Customer Lifetime Value (CLV) and Customer Profitability Analysis (CPA) are two useful metrics for shaping sales, marketing and service strategies.
CLV is the measure of how much our customers are worth over the time they buy our products and services. It’s a primary metric for understanding customers. It’s a prediction of the value our relationship with a customer can bring to the business. In fact, it’s a process of tracking how valuable the customer is to our company, not only on purchase but across the whole period of the relationship.
CPA is essentially a measure of how profitable a customer is for the revenue generated, and what the company spends on acquiring that customer in terms of time, resources and other costs.
One of the most common tactics applied by management to attract and retain customers is offering discounts directly or indirectly. Customers love discounts. But the point of concern is – what is the optimal discount amount that should be offered, to not affect or disturb CLV? Research has shown that different levels of discounts, at times, influence CLV and customer behaviour patterns. The task, therefore, is to determine the discount which will deliver optimal CLV in the long run.
In consumer businesses, the steps to calculating CLV are:
- Identify a discrete group of customers for tracking
- Identify the touchpoints where the customers create value
- Measure revenue at each touchpoint
- Sum up the data over the lifetime of the customers
Other factors may also be included to make the calculations more relevant, especially in a B2B environment.
There are two approaches for calculating CLV, depending on the data available. One is based on historical sales data and the other on averages.
CLV = average value of sales X number of transactions X retention time period X profit margin
While not going into details of the methods of calculations, we need to understand that CLV is important for the management because it:
1. Impacts profitability
2. Helps in growth
3. Improves cash flow
4. Indicates customer’s brand affinity and preference
To improve CLV, organisations need to invest in optimising customer service, rewarding with special offers, having a robust feedback mechanism, and improving communication to inspire loyalty.
However, there are a few misconceptions about CLV, such as:
- What’s the difference between Customer Loyalty Programme (CLP) and Customer Lifetime Value (CLV)?
- Is customer retention more important than acquisition?
In practice, CLP is designed to retain more and more customers regardless of their real value. On the other hand, CLV indicates the contribution of individual customers to the organisation’s profitability. Although the acquisition of new customers is extremely important and should not be neglected, spending too much or overemphasising the same may not be profitable in the long run.
CLV gives a picture of the net profit gained from a customer over the time he has done business with us. However, this metric doesn’t consider the cost behind the initial acquisition, and it also doesn’t give much insight into why the customer is stuck with us or what we gain going forward with him.
In contrast, CPA looks at the various activities undertaken and expenses incurred for servicing a particular customer. It’s a financial management tool that shifts the focus from ‘product line profitability’ to ‘individual customer profitability’.

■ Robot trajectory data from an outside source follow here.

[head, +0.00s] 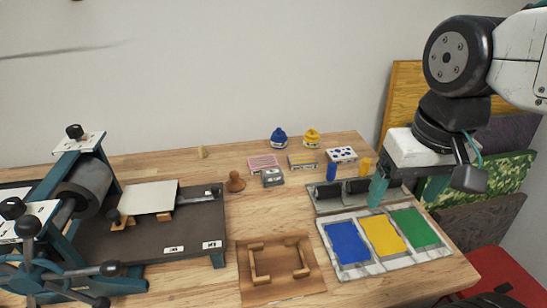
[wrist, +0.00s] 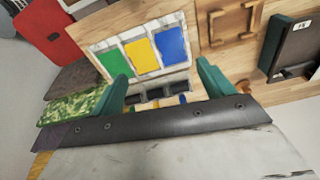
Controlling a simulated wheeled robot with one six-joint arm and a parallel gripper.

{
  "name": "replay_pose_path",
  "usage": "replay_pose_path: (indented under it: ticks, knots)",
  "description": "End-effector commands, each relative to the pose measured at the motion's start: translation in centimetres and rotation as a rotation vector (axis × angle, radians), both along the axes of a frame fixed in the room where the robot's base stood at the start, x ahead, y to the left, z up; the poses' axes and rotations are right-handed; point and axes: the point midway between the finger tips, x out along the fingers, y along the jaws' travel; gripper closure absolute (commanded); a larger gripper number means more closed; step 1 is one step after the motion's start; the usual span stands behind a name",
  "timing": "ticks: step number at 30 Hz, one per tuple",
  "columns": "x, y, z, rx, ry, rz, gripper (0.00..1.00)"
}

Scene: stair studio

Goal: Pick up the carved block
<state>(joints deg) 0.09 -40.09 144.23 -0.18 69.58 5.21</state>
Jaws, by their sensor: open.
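A small grey block (head: 273,177) with a light pattern on top lies flat on the wooden table; it looks like the carved block, though the carving is too small to be sure. Just behind it are a pink patterned block (head: 263,163), a yellowish patterned block (head: 302,161) and a white block with blue dots (head: 342,155). My gripper (head: 407,190) is open and empty, above the right part of the table, to the right of the grey block. Its two green fingers also show in the wrist view (wrist: 161,72), where I cannot make out the grey block.
A tray with blue, yellow and green ink panels (head: 384,236) and dark rollers (head: 342,190) lies below my gripper. A wooden frame (head: 276,279) is at the front. A brown knob (head: 235,182) stands left of the grey block. A press (head: 150,235) fills the left.

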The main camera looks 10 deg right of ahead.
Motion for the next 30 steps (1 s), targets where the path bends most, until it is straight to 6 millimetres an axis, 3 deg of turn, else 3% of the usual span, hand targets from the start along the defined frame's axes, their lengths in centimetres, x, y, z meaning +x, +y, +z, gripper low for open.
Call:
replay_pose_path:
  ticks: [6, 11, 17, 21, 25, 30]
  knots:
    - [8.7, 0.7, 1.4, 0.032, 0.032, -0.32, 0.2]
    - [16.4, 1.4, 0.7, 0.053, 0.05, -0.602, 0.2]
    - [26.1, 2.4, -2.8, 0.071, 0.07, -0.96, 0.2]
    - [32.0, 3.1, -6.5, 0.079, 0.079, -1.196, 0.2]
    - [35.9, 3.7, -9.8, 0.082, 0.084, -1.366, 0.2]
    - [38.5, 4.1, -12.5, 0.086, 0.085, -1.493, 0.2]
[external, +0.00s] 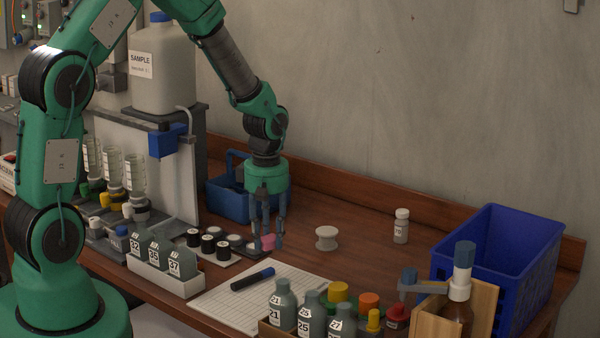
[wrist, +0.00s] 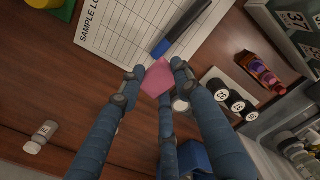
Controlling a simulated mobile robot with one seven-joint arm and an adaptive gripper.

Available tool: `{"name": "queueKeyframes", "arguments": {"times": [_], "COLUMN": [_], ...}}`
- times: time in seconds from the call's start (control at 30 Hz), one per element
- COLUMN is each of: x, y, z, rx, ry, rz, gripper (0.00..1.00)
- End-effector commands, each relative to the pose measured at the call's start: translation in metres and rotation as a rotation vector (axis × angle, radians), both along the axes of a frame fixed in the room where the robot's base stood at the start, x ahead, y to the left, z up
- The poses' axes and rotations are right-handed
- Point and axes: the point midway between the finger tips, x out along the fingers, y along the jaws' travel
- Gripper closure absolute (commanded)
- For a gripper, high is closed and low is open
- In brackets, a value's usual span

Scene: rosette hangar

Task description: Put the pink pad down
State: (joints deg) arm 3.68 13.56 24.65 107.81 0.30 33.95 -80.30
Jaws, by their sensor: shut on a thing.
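The pink pad (external: 268,241) is held between the fingertips of my gripper (external: 267,238), low over the wooden bench. In the wrist view the pink pad (wrist: 157,78) shows between the blue fingers of my gripper (wrist: 156,76), which are shut on it. It appears over or beside the edge of the white log sheet (external: 215,297). I cannot tell whether the pad touches the bench.
A black marker (external: 252,279) lies on the sheet. A white spool (external: 326,238) and a small white bottle (external: 401,226) stand to the right. Black-topped vials (external: 208,245) stand close left. A blue crate (external: 510,262) is far right. Bare bench lies around the spool.

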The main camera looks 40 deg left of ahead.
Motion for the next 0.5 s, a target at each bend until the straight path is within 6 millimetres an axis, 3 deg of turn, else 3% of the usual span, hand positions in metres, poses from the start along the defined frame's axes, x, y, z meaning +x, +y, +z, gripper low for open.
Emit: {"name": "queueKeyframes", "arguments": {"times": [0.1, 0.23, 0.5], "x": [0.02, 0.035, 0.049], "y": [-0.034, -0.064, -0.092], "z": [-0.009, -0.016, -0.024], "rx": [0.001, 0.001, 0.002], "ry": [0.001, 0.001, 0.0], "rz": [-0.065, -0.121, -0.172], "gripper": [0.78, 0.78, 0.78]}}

Managing and tracking CPA is vital for many reasons, as it not only improves the company’s revenues but also enables it to provide more value to its valuable customers. Once you analyse your customer base and pick out the most profitable ones, the CPA metric helps in allocating effort towards them, thereby ensuring that the most profitable customers become your TG.
Businesses calculate the annual per-customer profit by determining the annual profit they generate per customer and subtracting the total expenses incurred to serve the customer over a period, generally a year.

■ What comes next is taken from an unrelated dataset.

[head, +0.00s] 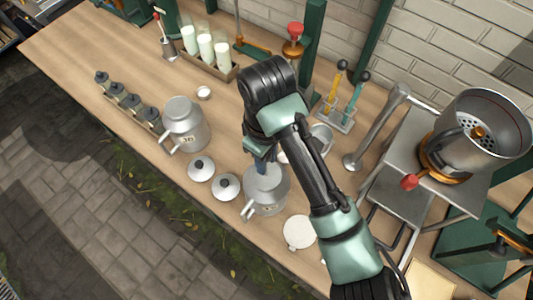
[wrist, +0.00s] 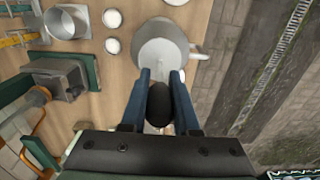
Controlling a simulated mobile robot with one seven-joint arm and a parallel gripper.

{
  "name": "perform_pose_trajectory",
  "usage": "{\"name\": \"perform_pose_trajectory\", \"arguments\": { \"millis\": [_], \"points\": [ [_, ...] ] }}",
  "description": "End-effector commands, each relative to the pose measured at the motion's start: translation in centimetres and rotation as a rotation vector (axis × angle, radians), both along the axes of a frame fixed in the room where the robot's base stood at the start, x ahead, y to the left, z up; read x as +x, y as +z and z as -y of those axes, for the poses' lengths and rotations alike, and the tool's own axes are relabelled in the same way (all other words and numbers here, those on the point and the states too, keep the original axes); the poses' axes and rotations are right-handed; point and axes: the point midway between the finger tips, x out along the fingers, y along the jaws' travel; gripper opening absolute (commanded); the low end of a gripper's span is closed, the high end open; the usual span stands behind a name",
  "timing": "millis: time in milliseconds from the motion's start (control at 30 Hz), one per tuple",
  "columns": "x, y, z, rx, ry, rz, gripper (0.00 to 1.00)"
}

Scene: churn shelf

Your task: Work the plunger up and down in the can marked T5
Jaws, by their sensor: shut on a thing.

There are different ways of computing CPA but I found this to be the simplest:
CPA = (total annual revenue the customer generates – total annual expenses incurred to serve the customer) X number of years customer remains with the company
CPA helps businesses evaluate whether the effort (cost) of providing services to gain and keep customers generates enough profits for the business.
It is evident that calculating CPA helps in:
- Identifying cost factors related to attracting and retaining customers
- Identifying the most profitable customers and markets
- Optimising customer retention strategy
Customer profitability is more than just the revenue that the customer brings in. Mapping and evaluating each area of a customer’s journey with the company can reveal insights that can have a meaningful impact on the bottom line and business strategy. Determining the true value of the customer (CLV) will aid in deploying technology resources in offline and online sales channels. By assessing what the customer is really worth (CPA), we will be able to focus on attracting and keeping the right type of customers. This focus in turn will lead to improved productivity and help in innovation and growth.
However, one needs to be aware that profits are not always the only value of a customer relationship. After all, there are customers you earn from and there are customers you learn from.
In industries where the network is fragmented, products are complex, and customer consumption is dependent on influencers, there are usually a set of knowledgeable customers who offer valuable feedback on marketplace trends etc. Also, some customers are valuable not only because of their CLV, but because they are opinion builders or influencers in their domain. Therefore while developing an effective marketing and CRM strategy, management must make sure they do not exclude influencers from the list of valuable customers.